Man kommt den Hypes kaum mehr hinterher. Deshalb starte ich mit einer kleinen Serie über Beratermoden. Bevor ich beginne, sei es gestattet, einen kleinen „Disclaimer“ vorneweg zu stellen:
Interessanterweise ist es so, dass Beratermoden sich nicht groß rechtfertigen müssen, wenn sie das Bestehende kritisieren und Besserung versprechen. Klar – es gibt immer genügend Leiden an der aktuellen Realität, so dass auf der Grundlage dieses Erlebens neue Konzepte hoch attraktiv sind. Diese versprechen, das Leid zu mildern oder ihm ein Ende zu setzen. Egal ob es z.B. um #Agilität, um #Selbstorganisation, um #Holocracy, um #Betacodex, um #NewWork, um #Reinventing Organisations oder um #Purpose geht, das Neue ist schon deshalb attraktiv, weil es ein „schlechtes“ Altes mit Reformbedarf versieht. Die Kritik am Alten muss nun nicht falsch sein, aber es sagt nichts aus, ob das Neue wirklich neu oder besser ist. Wer dann aber das Neue kritisiert, der gerät all zu leicht in den Verdacht, das Alte für richtig und angemessen zu halten. Man gerät in die „konservierende oder konservative“ Ecke. Dieser Fehlschluss sei hier ausdrücklich als Fehlschluss markiert! Wenn ich im Folgenden aktuelle Beratermoden kritisch beleuchte, bedeutet das keineswegs, dass ich keinen Änderungsbedarf in der Art sehe, wie Organisationen sich organisieren oder wie sie beraten werden bzw. ob Beratungstheorie nicht dringend selbst sich verändern muss. Aber bisweilen scheint mir das Neue – würde es sich durchsetzen – nicht weniger problematisch als das schon Bestehende. Um diesen Aspekt soll es gehen.

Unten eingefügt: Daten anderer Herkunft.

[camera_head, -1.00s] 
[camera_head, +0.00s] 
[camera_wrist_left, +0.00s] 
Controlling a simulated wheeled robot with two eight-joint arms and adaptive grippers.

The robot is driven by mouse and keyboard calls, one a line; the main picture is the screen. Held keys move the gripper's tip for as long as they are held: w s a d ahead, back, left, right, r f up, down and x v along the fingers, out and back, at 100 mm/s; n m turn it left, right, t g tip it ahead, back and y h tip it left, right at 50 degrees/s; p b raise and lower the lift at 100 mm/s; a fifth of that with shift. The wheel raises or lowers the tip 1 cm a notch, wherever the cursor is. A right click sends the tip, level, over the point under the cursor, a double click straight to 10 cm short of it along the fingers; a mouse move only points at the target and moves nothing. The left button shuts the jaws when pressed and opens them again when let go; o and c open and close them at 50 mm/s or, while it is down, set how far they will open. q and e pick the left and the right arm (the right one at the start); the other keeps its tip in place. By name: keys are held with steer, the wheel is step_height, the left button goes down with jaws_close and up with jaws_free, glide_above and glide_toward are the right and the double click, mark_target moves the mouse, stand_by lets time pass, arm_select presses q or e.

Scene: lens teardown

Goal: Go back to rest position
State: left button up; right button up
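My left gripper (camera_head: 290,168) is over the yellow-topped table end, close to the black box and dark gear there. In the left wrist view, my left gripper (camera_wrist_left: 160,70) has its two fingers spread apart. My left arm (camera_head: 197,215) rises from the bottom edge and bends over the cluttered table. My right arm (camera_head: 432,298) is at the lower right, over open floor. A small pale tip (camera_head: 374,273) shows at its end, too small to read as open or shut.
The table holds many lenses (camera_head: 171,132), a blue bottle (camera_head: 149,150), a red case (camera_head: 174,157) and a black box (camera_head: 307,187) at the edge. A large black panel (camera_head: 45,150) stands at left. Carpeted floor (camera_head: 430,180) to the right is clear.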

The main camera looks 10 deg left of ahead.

Der Fokus für diesen Artikel beschäftigt sich mit dem Konzept, welches mit dem Begriff „Purpose“ oder „purpose driven organisation“, die Idee verfolgt, Organisationen sollten und könnten einen wertvollen Zweck ausmachen, der die Arbeit der Organisationsmitglieder mit Sinn ausstattet. Man verfolgt im Prinzip ein Ende von „entfremdeter Arbeit“, welche vom Mitarbeiter die Erfüllung einer vorgeschriebenen Aufgabe im Austausch gegen Entlohnung verlangt. Schaut man sich etwas das Thema des diesjährigen Berliner Change-Kongresses „Romantic Renaissance – Aufbruch zu werteorientierten Organisationen der Zukunft“ an, dann wird diese Idee auch historisch korrekt zugeordnet: Die Romantik war die geschichtliche Epoche, in der die Vorstellung einer Integration von Natur und Mensch (Schelling) und vom Schöpfertum des Menschen, dem sich alles unterordnet (Fichte) zur Blüte kam. Verknüpft man diese Idee mit der neuzeitlichen Vorstellung, dass Erfolg das Kriterium gelingenden Lebens ist, dann landet man bei einer „Wertorientierten Organisation“: Die Vereinigung von Sinn und Erfolg, von Individualität und zwangsfreier Gemeinschaft. Organisationen müssen in einer Gesellschaft der Singularitäten (so der Titel des sehr lesenswerten Buches von A. Reckwitz) so dem Einzelnen das Gefühl geben sein Tun wäre „in sich“ zu etwas nütze. So wird suggeriert, dass der Purpose (Sinn) für den Einzelnen sich harmonisch im Purpose (Erfolg) des Unternehmens einfügen lässt und umgekehrt: Das Unternehmen kann so richtig erfolgreich sein, ohne Mitarbeitern zu schaden oder sie auszubeuten (siehe etwa im Buch von F. Fink und M.Moeller, Purpose Driven Organisations, S.31ff). Der Zweck des Unternehmen kann dann zwangsläufig nicht mehr in seiner Refinanzierung liegen, sondern in einer (gemeinsam) zu definierenden Bestimmung. „Start with Why!“ (S.Sinek) wird so zum strategischen Nullpunkt. Unternehmen sollen in irgendeiner Form die Welt verbessern und dem Mitarbeiter das Gefühl geben, er ist Teil eines sinnvollen Projekts.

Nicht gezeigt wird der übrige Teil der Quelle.